-- START OF RECORDS TO PROCESS --
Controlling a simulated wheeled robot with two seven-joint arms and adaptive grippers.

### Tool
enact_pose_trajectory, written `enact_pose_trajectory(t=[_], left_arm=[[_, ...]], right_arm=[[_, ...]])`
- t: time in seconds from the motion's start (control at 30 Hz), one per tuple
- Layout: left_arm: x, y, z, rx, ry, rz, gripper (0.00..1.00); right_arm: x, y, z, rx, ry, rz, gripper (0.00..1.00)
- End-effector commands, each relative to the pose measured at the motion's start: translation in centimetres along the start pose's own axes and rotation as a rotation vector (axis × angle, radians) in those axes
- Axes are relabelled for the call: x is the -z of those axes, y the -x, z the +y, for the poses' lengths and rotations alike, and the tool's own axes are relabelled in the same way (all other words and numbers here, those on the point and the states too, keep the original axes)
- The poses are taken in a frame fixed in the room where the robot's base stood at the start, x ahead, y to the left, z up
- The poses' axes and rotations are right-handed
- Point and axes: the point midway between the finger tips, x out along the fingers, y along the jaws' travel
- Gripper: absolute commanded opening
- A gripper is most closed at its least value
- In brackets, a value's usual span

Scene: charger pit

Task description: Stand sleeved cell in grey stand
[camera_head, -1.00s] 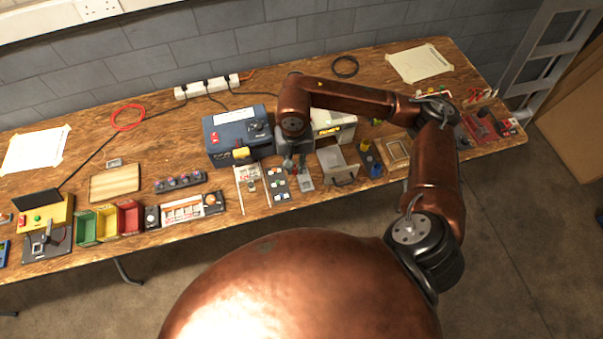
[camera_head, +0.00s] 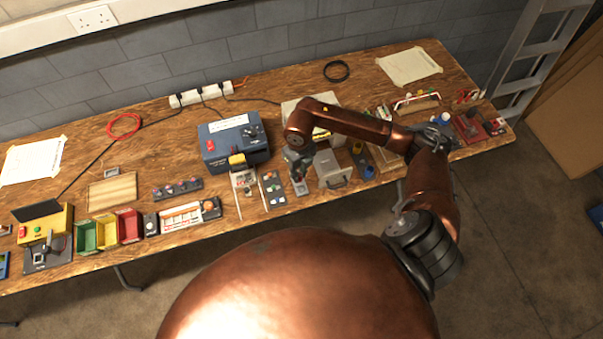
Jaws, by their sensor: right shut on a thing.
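My right gripper (camera_head: 297,177) points down over the front of the bench. It is shut on a small thing, probably the sleeved cell, which is too small and too hidden to make out. A small grey piece (camera_head: 301,189), apparently the grey stand, lies right below the fingertips near the front edge. I cannot tell whether the held thing touches it. My left gripper is not in view.
A dark board with coloured pieces (camera_head: 272,190) lies just left of the gripper. A grey box with a handle (camera_head: 329,169) stands close on its right. A blue machine (camera_head: 232,142) stands behind left. The wooden bench (camera_head: 255,213) ends just in front.

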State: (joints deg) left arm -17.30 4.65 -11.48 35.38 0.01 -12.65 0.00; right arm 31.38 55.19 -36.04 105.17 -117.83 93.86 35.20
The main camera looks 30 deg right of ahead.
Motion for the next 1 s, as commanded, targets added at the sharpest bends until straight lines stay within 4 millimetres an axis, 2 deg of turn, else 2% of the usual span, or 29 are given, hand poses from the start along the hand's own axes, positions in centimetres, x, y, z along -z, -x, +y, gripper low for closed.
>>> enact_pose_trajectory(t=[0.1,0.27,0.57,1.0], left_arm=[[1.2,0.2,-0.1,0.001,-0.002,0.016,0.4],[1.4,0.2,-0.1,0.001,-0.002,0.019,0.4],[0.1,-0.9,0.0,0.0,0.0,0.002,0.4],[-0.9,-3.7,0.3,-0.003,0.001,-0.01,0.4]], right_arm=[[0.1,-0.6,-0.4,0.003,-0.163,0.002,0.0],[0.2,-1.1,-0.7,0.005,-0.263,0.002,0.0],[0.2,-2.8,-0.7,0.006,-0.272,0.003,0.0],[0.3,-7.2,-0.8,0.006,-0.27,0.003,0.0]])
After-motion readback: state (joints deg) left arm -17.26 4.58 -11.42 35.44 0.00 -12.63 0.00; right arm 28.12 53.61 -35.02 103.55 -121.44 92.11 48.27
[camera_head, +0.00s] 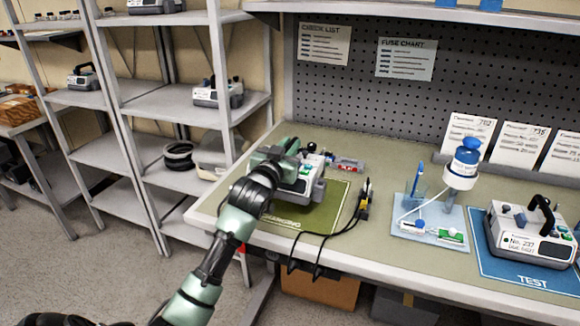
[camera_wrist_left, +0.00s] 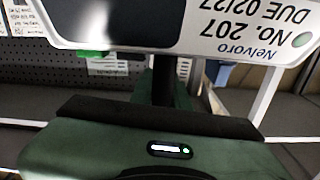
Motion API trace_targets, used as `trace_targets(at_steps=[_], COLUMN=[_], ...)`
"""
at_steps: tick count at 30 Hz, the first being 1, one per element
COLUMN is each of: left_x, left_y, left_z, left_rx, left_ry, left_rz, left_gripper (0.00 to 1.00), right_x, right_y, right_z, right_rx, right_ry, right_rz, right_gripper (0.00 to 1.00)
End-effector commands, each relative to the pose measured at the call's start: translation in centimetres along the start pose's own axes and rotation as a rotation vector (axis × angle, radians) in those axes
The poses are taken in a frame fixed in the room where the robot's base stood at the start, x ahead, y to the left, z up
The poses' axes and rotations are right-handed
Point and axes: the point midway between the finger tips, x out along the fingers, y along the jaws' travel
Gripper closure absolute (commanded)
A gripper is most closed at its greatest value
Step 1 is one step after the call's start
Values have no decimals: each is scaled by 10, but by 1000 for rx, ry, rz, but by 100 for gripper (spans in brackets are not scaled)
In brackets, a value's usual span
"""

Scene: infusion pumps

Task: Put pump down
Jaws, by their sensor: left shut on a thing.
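A grey-white pump (camera_head: 308,188) is over the left part of the workbench, at the green mat (camera_head: 318,220). My left gripper (camera_head: 287,158) is shut on the pump from above and covers much of it. I cannot tell whether the pump's underside touches the mat. In the left wrist view the pump (camera_wrist_left: 190,28) fills the top edge, its label upside down with "Nelvoro No. 207 DUE 02/27". The mat's lettering is partly hidden by my arm. My right gripper is not in view.
A black-yellow cable plug (camera_head: 364,200) lies at the mat's right edge, its cables hanging over the bench front. Another pump (camera_head: 528,238) stands on the blue TEST mat (camera_head: 500,268). Shelves (camera_head: 165,105) stand left.

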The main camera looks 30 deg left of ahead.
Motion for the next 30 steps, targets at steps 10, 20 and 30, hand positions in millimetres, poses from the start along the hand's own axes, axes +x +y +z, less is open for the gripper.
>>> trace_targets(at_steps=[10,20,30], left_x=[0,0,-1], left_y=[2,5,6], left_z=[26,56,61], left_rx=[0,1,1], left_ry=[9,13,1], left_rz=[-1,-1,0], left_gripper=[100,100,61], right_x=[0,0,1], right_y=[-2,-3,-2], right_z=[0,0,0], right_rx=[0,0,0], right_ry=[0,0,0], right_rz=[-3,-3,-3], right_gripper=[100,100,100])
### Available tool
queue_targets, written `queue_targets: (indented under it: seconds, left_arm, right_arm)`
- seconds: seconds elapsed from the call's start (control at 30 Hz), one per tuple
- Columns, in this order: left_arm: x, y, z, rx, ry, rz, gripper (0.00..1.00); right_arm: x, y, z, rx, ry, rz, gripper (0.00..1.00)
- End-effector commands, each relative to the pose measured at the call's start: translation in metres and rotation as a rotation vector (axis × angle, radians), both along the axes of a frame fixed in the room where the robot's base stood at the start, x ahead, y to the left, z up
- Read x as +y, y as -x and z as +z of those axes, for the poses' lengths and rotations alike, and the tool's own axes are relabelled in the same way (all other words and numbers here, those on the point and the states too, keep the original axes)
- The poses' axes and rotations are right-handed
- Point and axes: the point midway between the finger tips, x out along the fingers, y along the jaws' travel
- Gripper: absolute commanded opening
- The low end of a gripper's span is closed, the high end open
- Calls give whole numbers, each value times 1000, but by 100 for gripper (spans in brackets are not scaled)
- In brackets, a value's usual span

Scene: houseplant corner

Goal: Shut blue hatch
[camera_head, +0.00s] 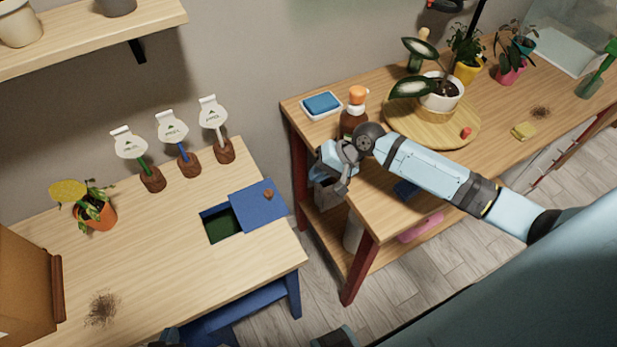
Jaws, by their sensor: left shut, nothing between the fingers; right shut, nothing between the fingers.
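The blue hatch (256,207) is a flat square panel with a small brown knob, on the left table. It stands partly open, offset to the right of a blue-rimmed opening (221,226) whose dark green inside shows. My right gripper (330,188) is shut and empty at the left end of the right table, well to the right of the hatch and apart from it.
On the left table (160,265) stand several plant labels (171,128) in brown bases, an orange potted plant (98,213) and a soil patch (102,309). A gap separates it from the right table (300,118), which holds a brown bottle (353,112) and pots.

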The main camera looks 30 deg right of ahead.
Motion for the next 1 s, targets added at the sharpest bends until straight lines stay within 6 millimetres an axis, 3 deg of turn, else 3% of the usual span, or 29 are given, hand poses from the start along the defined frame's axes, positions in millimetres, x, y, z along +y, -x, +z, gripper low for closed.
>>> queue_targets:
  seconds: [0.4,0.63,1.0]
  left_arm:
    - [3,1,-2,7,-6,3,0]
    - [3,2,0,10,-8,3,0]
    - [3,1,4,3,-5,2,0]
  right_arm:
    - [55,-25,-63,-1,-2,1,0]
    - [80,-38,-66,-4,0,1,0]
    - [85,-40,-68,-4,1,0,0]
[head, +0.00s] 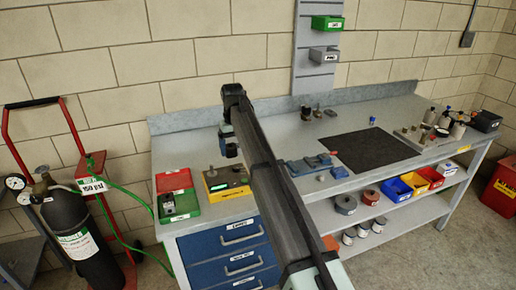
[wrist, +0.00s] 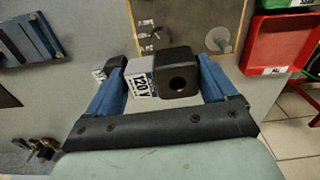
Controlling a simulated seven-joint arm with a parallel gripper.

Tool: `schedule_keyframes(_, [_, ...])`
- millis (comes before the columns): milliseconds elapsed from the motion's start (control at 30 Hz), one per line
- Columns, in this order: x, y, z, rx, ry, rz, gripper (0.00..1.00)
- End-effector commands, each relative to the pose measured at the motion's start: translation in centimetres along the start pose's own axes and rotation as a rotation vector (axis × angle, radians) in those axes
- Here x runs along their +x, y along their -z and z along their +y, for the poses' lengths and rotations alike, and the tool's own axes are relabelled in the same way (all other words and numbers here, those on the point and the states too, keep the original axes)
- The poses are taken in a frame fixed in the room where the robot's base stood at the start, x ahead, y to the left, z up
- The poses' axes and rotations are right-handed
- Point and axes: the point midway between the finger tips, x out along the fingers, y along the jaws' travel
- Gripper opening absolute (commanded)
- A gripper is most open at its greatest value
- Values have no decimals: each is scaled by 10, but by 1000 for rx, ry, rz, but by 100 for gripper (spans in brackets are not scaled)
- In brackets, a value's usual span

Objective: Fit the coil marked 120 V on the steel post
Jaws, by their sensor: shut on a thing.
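My gripper (wrist: 163,75) is shut on a coil, a dark block (wrist: 178,72) with a round hole in its near face. Its white label reads 120 V (wrist: 141,85). In the head view my gripper (head: 228,138) is above the left part of the bench, with the dark coil (head: 231,151) low between its fingers. A yellow fixture with a grey top (head: 226,184) stands below it. In the wrist view a tan plate (wrist: 190,18) lies beyond the coil, with a round metallic part (wrist: 217,39) that may be the steel post. The coil is apart from it.
Blue blocks (head: 305,165) lie to the right, near a dark mat (head: 372,151). Several small parts crowd the bench's right end. A gas cylinder cart (head: 70,190) stands left of the bench.

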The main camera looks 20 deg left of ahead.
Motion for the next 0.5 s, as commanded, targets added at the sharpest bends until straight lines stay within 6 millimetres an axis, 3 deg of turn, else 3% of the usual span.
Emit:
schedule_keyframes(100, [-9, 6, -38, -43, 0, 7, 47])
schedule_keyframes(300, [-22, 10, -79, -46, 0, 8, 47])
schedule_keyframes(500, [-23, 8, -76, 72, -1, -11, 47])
-- END OF RECORDS TO PROCESS --
* **YOUR GOAL**: Output the section opening with the line that has "Jaws, by their sensor: left shut, nothing" and closing with the line that has "Motion for the next 1 s, targets". Keep both end lines and leave out the rest.

* **COMPLETE OUTPUT**:
Jaws, by their sensor: left shut, nothing between the fingers; right shut, nothing between the fingers.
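The blue hatch (256,207) is a flat square panel with a small brown knob, on the left table. It stands partly open, offset to the right of a blue-rimmed opening (221,226) whose dark green inside shows. My right gripper (330,188) is shut and empty at the left end of the right table, well to the right of the hatch and apart from it.
On the left table (160,265) stand several plant labels (171,128) in brown bases, an orange potted plant (98,213) and a soil patch (102,309). A gap separates it from the right table (300,118), which holds a brown bottle (353,112) and pots.

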The main camera looks 30 deg right of ahead.
Motion for the next 1 s, targets added at the sharpest bends until straight lines stay within 6 millimetres an axis, 3 deg of turn, else 3% of the usual span, or 29 are given, hand poses from the start along the defined frame's axes, positions in millimetres, x, y, z along +y, -x, +z, gripper low for closed.

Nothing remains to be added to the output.